Fini le grand dortoir, je partage maintenant une chambre avec 5 autres appelés dont 3 avec qui j'avais fait mes classes. Fini les douches collectives aussi, ici il y a des cabines individuelles...
En fumant une clope dehors, j'entends un appelé plus ancien traiter un autre de pédé et continuer à l'insulter. On m'avait prévenu, les contingents d'octobre contiennent plus de jeunes étudiants que les autres, le niveau est un peu plus élevé que les autres promotions où on croise parfois tout et n'importe quoi. Va falloir faire gaffe.

Le lendemain, on me fait un laissez-passer et m'ordonne de me présenter au Major A_ de l'Instruction à l'Ouvrage. Trois postes de contrôle et des enfilades de galeries pour arriver jusqu'à lui. Dans son bureau, je me mets au garde à vous et le salue comme on m'a appris. Le vieux Major se marre : "Laisse tomber tout ça. Un 'bonjour Major' et une poignée de main suffiront maintenant. Tu as déjà réussi à ne pas te perdre dans les galeries. Bien. Il y a un appelé qu'on cherche toujours depuis dix ans, si tu tombes dessus...  Pas de conneries ici, on rigole pas sinon c'est le trou. Je suis à un an de la retraite alors va pas falloir me chier dans les bottes. Caporal V_ ! Va lui faire visiter la Salle de Contrôle, celle de briefing, et le labo de langue. En revenant, vous passerez par notre cafet'. Tu sais faire le café ? Avec un peu de chance il sera meilleur que celui de V_". Il y a des gens avec lesquels tu te dis tout de suite que tu vas bien t'entendre. Le Major en faisait partie, son air faussement bourru et ses épaisses moustaches grisonnantes n'arrivaient pas à cacher son sourire sympathique...
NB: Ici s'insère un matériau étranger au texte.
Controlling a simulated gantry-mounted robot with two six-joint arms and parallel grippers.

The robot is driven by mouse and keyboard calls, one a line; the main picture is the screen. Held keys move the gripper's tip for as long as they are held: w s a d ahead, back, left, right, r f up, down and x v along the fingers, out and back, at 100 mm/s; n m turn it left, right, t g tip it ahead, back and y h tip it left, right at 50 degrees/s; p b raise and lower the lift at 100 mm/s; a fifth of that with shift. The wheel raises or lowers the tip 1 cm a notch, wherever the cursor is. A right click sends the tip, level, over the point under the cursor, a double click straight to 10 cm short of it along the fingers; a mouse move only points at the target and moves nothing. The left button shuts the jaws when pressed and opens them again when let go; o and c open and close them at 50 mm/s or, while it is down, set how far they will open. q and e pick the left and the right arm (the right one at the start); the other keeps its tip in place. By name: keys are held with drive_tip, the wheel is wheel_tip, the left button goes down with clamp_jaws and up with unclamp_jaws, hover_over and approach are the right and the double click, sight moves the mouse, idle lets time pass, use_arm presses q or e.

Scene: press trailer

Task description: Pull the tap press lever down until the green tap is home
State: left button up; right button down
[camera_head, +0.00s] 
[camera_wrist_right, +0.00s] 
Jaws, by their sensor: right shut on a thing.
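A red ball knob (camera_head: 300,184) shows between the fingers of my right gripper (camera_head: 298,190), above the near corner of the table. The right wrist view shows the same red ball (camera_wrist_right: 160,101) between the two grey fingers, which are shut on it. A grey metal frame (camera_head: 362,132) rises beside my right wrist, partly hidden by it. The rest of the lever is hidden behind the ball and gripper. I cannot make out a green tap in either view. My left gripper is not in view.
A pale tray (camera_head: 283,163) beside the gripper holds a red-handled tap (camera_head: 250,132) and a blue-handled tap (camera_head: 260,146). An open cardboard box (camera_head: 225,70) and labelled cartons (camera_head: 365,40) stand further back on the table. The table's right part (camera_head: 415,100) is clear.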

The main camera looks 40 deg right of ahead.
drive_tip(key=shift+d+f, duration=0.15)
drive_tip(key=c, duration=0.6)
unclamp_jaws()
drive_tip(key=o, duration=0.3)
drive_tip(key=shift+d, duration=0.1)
La Salle de Contrôle-Radar et son dôme est d'une taille impressionnante. Dans l'obscurité, avec pour seules lumières des petites veilleuses et les éclairages verts des écrans, j'ai le sentiment d'être dans un James Bond. Ça fourmille dans tous les sens dans un silence quasi monacal. J'y retrouve le Lieutenant J_ qui ne tarde pas à me présenter... sa femme, également Lieutenant au Contrôle... Je confesse une légère déception...
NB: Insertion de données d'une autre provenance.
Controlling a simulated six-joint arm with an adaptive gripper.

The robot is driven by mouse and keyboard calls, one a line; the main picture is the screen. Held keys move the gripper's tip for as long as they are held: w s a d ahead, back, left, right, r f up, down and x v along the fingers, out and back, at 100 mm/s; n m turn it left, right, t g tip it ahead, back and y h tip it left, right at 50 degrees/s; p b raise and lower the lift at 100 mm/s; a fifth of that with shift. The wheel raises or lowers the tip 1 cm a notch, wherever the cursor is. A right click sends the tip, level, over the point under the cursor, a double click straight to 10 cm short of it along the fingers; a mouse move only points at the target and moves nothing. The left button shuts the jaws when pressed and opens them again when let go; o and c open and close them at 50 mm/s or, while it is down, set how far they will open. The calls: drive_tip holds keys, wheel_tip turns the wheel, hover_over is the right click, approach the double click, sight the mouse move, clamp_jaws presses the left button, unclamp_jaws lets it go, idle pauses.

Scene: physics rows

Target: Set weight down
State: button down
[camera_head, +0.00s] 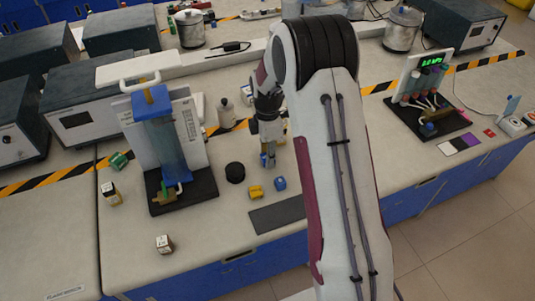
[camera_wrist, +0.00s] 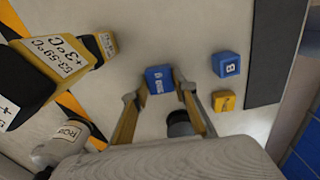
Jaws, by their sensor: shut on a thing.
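My gripper (camera_wrist: 158,92) is shut on a small blue block (camera_wrist: 159,78) with white marking on its face, likely the weight. In the head view my gripper (camera_head: 267,160) points down over the bench, and the blue block shows low between its fingers. I cannot tell whether the block touches the bench top. A blue cube marked B (camera_head: 280,183) and a yellow block (camera_head: 255,191) sit close by on the bench. They also show in the wrist view, blue cube (camera_wrist: 226,64) above yellow block (camera_wrist: 224,100).
A black cylinder (camera_head: 235,173) stands left of my gripper. A dark mat (camera_head: 277,215) lies near the front edge. A stand with a blue column (camera_head: 160,135) rises at left. Hazard tape (camera_head: 60,175) crosses the bench. Bare bench lies around the small blocks.

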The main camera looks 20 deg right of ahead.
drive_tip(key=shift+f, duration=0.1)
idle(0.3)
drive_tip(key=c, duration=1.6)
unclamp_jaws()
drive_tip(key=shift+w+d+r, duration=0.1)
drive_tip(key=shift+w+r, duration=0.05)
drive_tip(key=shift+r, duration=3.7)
Au Labo de langue, je rencontre le Caporal M_ , l'appelé qui termine son service dans un mois et que je dois remplacer aux manettes... Il m'explique ce qu'on attend de moi : en résumé, donner des cours d'anglais aux contrôleurs aériens, leur faire lire la presse étrangère, leur passer les cassettes du labo et les corriger dans le casque-audio, et aussi préparer avec eux mon speech quotidien. Je devais jaqueter pendant 5 minutes de la météo et de l'actualité internationale dans la langue de Shakespeare devant tout le personnel de l'Ouvrage. "Colonel, Sirs, Ladies and Gentlemen, this is the english morning briefing... blah blah blah... This was the english morning briefing. Thank you for your attention. Have a nice day". Comme ça, du lundi au vendredi...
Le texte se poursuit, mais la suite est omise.